*Goal*. Pictures are not part of the answer. Return the lines from the one containing "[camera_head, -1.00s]" through the end of the data, both included, exactly as they appear.

*Given data*.
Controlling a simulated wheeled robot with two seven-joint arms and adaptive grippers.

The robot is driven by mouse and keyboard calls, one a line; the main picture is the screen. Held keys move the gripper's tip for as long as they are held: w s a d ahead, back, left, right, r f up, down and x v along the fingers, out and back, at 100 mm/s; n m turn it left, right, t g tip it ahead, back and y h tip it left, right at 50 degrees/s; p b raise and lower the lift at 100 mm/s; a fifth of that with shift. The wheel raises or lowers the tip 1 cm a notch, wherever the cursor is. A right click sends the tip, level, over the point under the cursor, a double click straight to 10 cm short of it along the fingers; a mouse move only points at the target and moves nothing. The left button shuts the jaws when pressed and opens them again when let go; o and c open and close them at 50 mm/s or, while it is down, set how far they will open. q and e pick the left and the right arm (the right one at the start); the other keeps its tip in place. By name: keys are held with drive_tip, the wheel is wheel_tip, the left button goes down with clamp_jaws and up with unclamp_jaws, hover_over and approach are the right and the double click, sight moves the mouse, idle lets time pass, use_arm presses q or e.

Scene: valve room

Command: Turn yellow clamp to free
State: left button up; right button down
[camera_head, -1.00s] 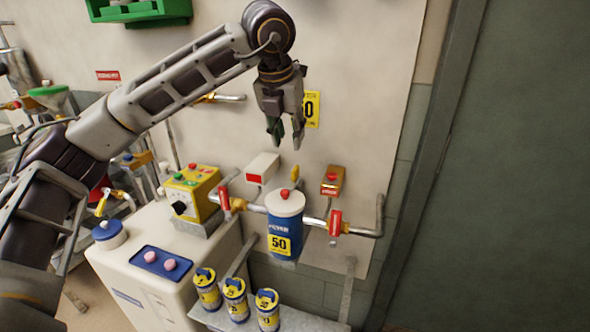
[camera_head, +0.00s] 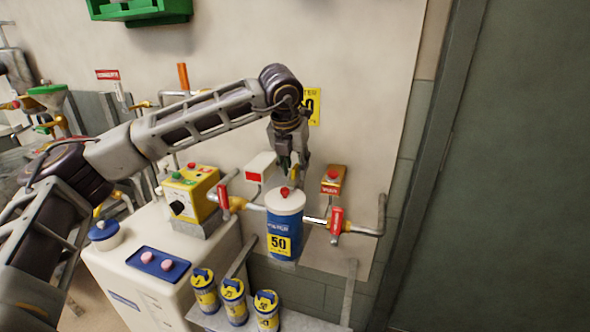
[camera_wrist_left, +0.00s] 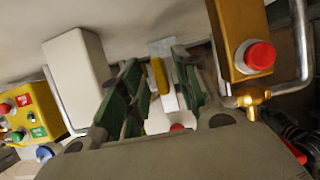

*Complete output*.
[camera_head, -1.00s] 
[camera_head, +0.00s] 
[camera_wrist_left, +0.00s] 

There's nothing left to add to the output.